Spiritualism, by contrast, allows a pluralistic lens, a freedom to view the world through many lenses: The lens of abstraction, experience, science, art, philosophy, and mathematics.

Religion has "orthodox" and "orthopraxis," while spiritualism has neither, but is "heterodox" and "heteropractic," and among religionists only the "ortho-" is permitted, the "hetero-" excommunicated, burned at the stake, inquisitioned, or punished in hell for eternity.

Religion makes "contradictions" into illicit paradoxes, while spiritualism takes paradoxes as enlightening the ineffable. Religion denies spiritualism, and substitutes mysticism in its place, where abnegation becomes "fullness," and "sinner" becomes "saved" and "evil" becomes "ecstasy," turning classical values into social evils and personal sin, through control, fear, and authority.

One obeys -- not because we believe the Sabbath is a day of rest -- but because an authority tells us to make the Sabbath rest. One believes -- not because of the truth -- but because of the absurdity, which licenses authority to dictate more absurdities, including turning one's cheek when struck, rather than defend oneself. Who in their right mind would obey such nostrums? Does the deity really get exercised over "mixed fabrics," and men lying with men? Is it really "just" to stone to death rebellious sons under Mosaic Law? To mutilate the natural beauty of the phallus to bear the sign of tribalism?
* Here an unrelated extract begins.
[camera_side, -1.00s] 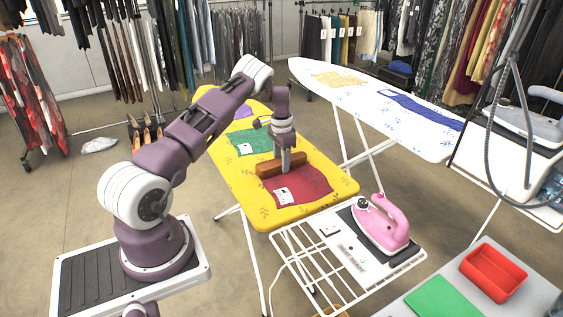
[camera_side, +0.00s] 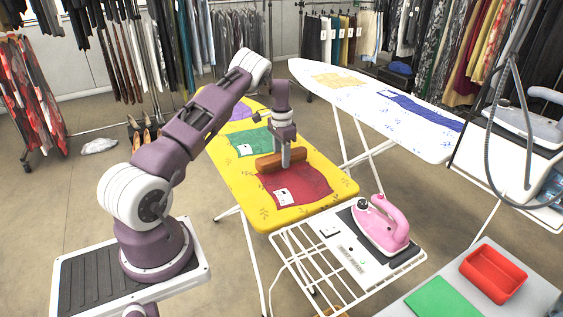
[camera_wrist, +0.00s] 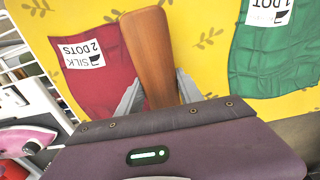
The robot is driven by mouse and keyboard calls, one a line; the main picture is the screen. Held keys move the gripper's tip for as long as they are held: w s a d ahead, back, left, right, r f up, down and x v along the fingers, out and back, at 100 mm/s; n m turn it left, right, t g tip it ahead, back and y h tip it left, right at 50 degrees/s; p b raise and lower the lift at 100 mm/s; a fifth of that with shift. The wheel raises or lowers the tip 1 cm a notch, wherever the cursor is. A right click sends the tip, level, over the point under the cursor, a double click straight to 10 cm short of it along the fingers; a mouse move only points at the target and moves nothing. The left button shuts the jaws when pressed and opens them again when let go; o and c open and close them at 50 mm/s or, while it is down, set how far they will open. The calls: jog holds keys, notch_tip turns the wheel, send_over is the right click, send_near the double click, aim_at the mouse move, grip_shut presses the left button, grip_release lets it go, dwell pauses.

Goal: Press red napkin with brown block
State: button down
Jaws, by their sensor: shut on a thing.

Who contrives such nonsense in the first place?

The "priestly" classes. The "political" classes. The two "authorities" that have used each other to empower each other. It is why Constantine made Christianity the Roman Empire's official religion, even though he did not believe, and had to convene the Council of Nicea to determine what "ought" to be believed, as he was unsure what the State should demand from its religious authorities.

Obedience to authorities other than oneself, reason, experience, is religion's sole raison d'etre. Citing Karl Rahner, the Church is both organism and organization; take away one or the other, and it is a tyrant. Take away both and one is free to be spiritual as one is allowed.